• **Task to carry out**
Below are the records. Retype, exactly, the lines from the first through the line with "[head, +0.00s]", and leave out the pictures.

======== Data for this task ========

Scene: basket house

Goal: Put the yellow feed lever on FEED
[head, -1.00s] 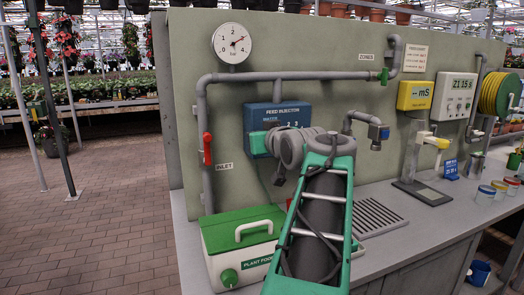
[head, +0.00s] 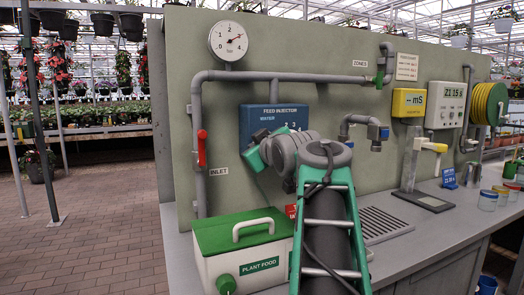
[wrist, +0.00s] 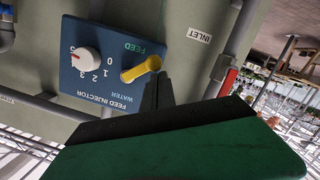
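The blue feed injector panel (head: 262,120) is on the upright board in the head view, partly covered by my arm. The yellow feed lever (wrist: 141,69) shows in the wrist view on this panel (wrist: 90,62), which appears turned over. The lever lies slanted between the words FEED and WATER; which word it points to is hard to tell. The dark fingers of my gripper (wrist: 156,84) are right beside the lever near its right end; contact is unclear. The fingers overlap in this view, so their opening is not clear. My arm hides the lever in the head view.
A white dosing dial (wrist: 86,61) sits beside the lever. A red-handled inlet valve (head: 202,148) is on the pipe left of the panel. A plant food box (head: 240,245) stands on the bench below. A grey tap (head: 362,130) juts out at the right.

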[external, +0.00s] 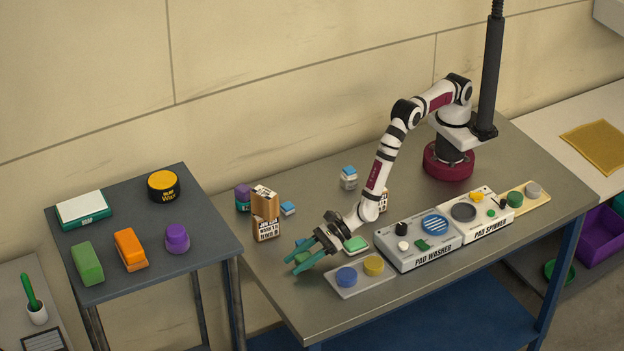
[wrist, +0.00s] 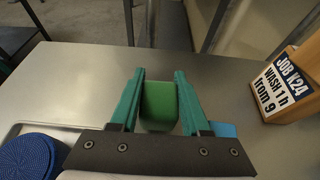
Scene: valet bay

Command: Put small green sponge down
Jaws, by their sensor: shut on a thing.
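My gripper (external: 300,257) reaches out over the front left part of the grey metal table, with its teal fingers pointing left. In the wrist view my gripper (wrist: 158,88) is shut on the small green sponge (wrist: 158,106), a plain green block between the two fingers. In the external view the fingers mostly hide the sponge. I cannot tell whether its underside touches the table. Bare tabletop shows around it in the wrist view.
A tray (external: 338,293) with blue and yellow discs lies just right of the fingers. A brown job block (external: 265,213) stands behind them. The pad washer (external: 418,248) is further right.

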========

• **Correct response**
Scene: basket house

Goal: Put the yellow feed lever on FEED
[head, -1.00s] 
[head, +0.00s] 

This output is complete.